In the fall of 2009 a friend of mine convinced me to run the Race for Hope 5K. I started doing the couch to 5K program, but consistency was an issue. When race day came, I finished but nearly collapsed at the end. Those 31 minutes felt like an ironman…. Fast forward to the fall of 2010. Once I decided to do a triathlon, I fell in love. I found myself walking out of the gym after a long ride on the spinner smiling. Runner’s high from the bike, it was great. Most of my training in the first few months was base work, not because that’s what you’re supposed to do early in a season, but because I just figured I needed to practice long if the race was going to be long. I regularly ran for an hour, biked for an hour, or just got in the pool and swam for an hour.
A friend gave me Matt Fitzgerald’s two triathlon training books to borrow and I quickly realized that I might have been over training. I began to work in tempo runs and speed work into my rides and runs and started using drills and intervals in the pool, although most of my training is still long and low. It’s all been a big change for me.
Endurance training has been a big change for me. My diet is now healthier for sure, and my BP etc are at lower levels. Psychologically, I still battle with the change though. There are days when I miss being as strong and muscular as I was. And certainly there are days when I’m just not in the mood to feel my calves and quads burn from running hills.

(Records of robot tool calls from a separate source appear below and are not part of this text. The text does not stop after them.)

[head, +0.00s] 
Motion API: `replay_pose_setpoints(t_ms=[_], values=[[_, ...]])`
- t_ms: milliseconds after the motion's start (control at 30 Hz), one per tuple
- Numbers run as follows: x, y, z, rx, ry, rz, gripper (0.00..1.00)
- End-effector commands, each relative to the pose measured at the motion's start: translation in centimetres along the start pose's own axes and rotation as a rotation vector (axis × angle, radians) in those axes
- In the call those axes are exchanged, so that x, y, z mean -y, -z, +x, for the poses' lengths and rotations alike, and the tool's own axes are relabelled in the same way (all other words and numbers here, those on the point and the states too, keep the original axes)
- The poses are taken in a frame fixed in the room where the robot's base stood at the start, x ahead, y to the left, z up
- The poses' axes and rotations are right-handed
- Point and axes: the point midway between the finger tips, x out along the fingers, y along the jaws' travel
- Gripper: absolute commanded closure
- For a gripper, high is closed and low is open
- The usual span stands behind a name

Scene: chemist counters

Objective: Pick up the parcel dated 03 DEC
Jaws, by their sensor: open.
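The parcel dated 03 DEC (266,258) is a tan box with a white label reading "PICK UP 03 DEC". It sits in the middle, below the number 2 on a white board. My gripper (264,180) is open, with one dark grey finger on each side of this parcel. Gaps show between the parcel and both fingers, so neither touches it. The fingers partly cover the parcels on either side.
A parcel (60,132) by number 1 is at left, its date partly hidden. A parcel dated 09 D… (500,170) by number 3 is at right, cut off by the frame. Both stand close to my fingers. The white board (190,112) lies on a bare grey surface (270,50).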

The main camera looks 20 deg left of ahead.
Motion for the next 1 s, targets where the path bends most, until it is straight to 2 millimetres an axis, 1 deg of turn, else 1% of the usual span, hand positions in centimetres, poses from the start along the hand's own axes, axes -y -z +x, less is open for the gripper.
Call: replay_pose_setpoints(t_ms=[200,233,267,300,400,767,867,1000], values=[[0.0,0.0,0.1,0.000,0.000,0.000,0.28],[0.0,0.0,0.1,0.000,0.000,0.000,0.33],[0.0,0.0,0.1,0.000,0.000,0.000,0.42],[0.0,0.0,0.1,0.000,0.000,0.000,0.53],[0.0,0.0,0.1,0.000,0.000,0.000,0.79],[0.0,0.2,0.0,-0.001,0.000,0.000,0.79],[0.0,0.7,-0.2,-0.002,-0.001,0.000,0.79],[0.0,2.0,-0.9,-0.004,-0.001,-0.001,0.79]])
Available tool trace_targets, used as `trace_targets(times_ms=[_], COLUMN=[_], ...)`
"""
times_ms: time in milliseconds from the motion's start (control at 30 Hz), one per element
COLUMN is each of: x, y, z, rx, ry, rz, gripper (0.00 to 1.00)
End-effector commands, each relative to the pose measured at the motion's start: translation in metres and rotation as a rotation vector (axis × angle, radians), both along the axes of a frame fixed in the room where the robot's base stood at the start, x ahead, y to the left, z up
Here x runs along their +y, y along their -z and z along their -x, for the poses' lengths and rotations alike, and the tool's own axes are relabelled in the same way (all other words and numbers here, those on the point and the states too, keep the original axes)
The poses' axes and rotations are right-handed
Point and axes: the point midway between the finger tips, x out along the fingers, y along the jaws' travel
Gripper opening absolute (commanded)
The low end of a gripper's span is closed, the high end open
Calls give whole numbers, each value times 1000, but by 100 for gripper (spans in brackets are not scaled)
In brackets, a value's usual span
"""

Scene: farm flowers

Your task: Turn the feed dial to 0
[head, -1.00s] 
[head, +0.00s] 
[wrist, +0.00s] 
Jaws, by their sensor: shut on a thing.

As I struggle with this evolution, I have to frequently assess my overall well being. While at times disappointed that I’m not as strong as I once was, I have more energy, my weight is at a healthier level (although I’d still like to loose 15 more lbs) and I generally feel happier. It will probably be a while until I become fully accustomed to this lifestyle, but for now I’m in it for the long haul. I feel better, I feel more confident that I can go the distance…. in life and in the race!